This explains why the ruling systems in Iran, Syria and Sudan will not fall through public anger.

There are two important points about the American role in Arab and Muslim countries in particular: The vast majority of the people feel that the primary objectives of American policy in the region are to control oil and protect Israel—not to advance democracy. Anger with the United States is only partly about American support for repressive regimes, as it is at the core based on important policy issues, particularly the Arab-Israeli conflict and Iraq–as I have found consistently in the public-opinion polls I have conducted at the University of Maryland in conjunction with Zogby International.

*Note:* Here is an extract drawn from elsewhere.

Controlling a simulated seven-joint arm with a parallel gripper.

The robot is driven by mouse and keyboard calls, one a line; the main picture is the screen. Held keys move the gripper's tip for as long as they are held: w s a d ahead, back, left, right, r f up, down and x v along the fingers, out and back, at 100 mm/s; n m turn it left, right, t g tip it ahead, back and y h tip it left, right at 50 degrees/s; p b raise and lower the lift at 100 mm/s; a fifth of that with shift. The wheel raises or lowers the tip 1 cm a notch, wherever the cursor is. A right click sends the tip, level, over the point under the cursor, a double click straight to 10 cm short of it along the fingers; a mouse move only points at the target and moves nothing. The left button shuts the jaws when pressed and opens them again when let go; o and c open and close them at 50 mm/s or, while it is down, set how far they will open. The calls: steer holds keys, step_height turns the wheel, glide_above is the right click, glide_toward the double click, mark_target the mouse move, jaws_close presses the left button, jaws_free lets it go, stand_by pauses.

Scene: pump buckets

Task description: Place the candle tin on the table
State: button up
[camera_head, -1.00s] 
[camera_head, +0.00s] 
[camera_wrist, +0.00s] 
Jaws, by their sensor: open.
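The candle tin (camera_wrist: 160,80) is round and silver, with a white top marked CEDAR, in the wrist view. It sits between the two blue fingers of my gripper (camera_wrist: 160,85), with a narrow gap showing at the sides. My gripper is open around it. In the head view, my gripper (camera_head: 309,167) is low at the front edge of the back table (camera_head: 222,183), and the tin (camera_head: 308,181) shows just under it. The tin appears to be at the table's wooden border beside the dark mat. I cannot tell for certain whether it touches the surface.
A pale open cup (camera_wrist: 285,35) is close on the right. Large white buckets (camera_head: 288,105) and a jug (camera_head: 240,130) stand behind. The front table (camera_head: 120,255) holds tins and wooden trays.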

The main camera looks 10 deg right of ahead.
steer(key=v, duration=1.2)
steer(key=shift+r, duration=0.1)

In addition, the U.S. pursuit of priority national interests, such as protecting the American military presence in the Middle East, fighting wars in Iraq and Afghanistan, confronting al-Qaeda and its allies, and minimizing threats to Israel, have not only trumped all else but have inadvertently contributed to the prevalence of repression: Rulers are externally rewarded for supporting American policies that are highly resented by their publics, which in the process makes the rulers more insecure and more inclined toward repression to prevent revolts.

Like every other country Syria, Sudan and Iran have their problems and they have some people who hate the ruling regimes and want to change them. But those people do not have enough support within the society to be able to successfully attempt a revolution.

All the other Middle Eastern regimes are now in danger of revolution attempts. What makes the situation in those Arab regimes different is the support of their rulers for Israel and other colonial U.S. projects.

Deep down this goes back to the dignity of the common people. Economic hardship is difficult, but survivable. To have no say in politics isn't liked, but most are not interested anyway. But being suppressed for even attempting to help fellow Arabs and Muslims, Iraqis and Palestinians, hurts deeply. It is indignient.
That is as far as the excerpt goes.